§ **Record list**
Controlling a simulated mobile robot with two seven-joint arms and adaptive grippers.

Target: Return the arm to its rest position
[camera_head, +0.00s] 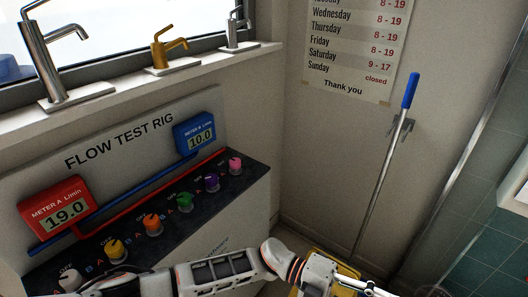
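One of my arms, white with dark panels, crosses the bottom of the view from the left, passing in front of the flow test rig (225,215). I take it as my left arm. My left gripper (365,286) is at the bottom edge, right of the rig, pointing right. Its fingers are small and partly cut off, so I cannot tell if they are open or shut. I see nothing held in it. My right gripper is not in view.
The rig has a red meter (58,208) reading 19.0, a blue meter (195,133) reading 10.0, and several coloured knobs. Faucets stand on the sill (120,98) above. Something yellow (325,268) lies behind my arm.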

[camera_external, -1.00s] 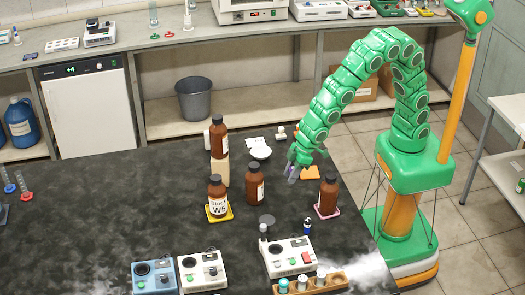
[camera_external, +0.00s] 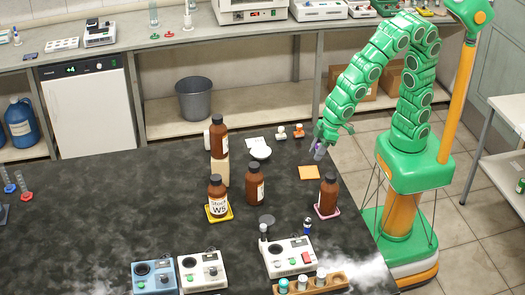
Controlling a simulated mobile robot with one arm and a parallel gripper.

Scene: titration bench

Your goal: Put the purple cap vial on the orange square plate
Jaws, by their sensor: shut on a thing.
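My gripper (camera_external: 318,147) is at the end of the green arm, above the table's back right part. It is shut on the purple cap vial (camera_external: 320,153), a small greyish vial hanging below the fingers. The cap is mostly hidden by the gripper. The orange square plate (camera_external: 309,173) lies flat and bare on the dark table. The vial appears above and slightly to the right of the plate in the picture, apart from it.
A brown bottle (camera_external: 328,194) on a pink plate (camera_external: 326,212) stands just in front of the orange plate. More brown bottles (camera_external: 255,182) stand to the left. A white dish (camera_external: 260,150) and small vials with white and orange caps (camera_external: 298,131) are at the back edge.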

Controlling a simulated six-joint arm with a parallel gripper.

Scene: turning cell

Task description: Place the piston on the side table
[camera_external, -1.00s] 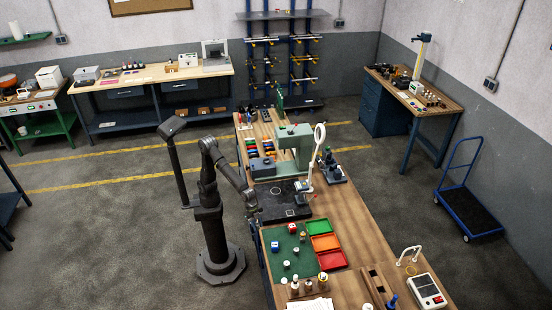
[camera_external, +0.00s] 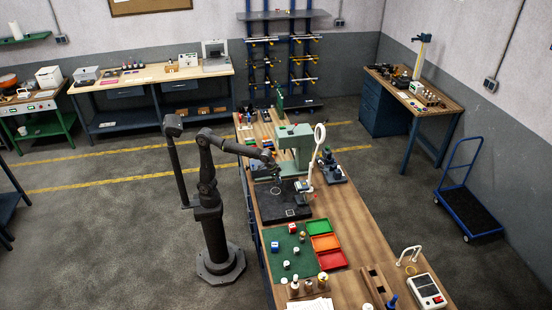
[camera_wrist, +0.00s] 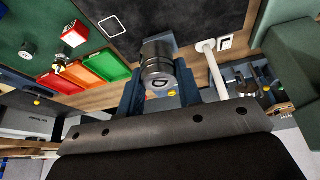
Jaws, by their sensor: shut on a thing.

§ **Task instructions**
Only the lines from the start of the material through the line containing "Your goal: Put" should be transcribed. Pictures stay out.

§ **Solution to the exercise**
Controlling a simulated mobile robot with two seven-joint arms and adaptive grippers.

Target: Return the arm to its rest position
[camera_head, +0.00s] 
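One of my arms, white with dark panels, crosses the bottom of the view from the left, passing in front of the flow test rig (225,215). I take it as my left arm. My left gripper (365,286) is at the bottom edge, right of the rig, pointing right. Its fingers are small and partly cut off, so I cannot tell if they are open or shut. I see nothing held in it. My right gripper is not in view.
The rig has a red meter (58,208) reading 19.0, a blue meter (195,133) reading 10.0, and several coloured knobs. Faucets stand on the sill (120,98) above. Something yellow (325,268) lies behind my arm.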

[camera_external, -1.00s] 
[camera_external, +0.00s] 
Controlling a simulated mobile robot with one arm and a parallel gripper.

Scene: titration bench

Your goal: Put the purple cap vial on the orange square plate

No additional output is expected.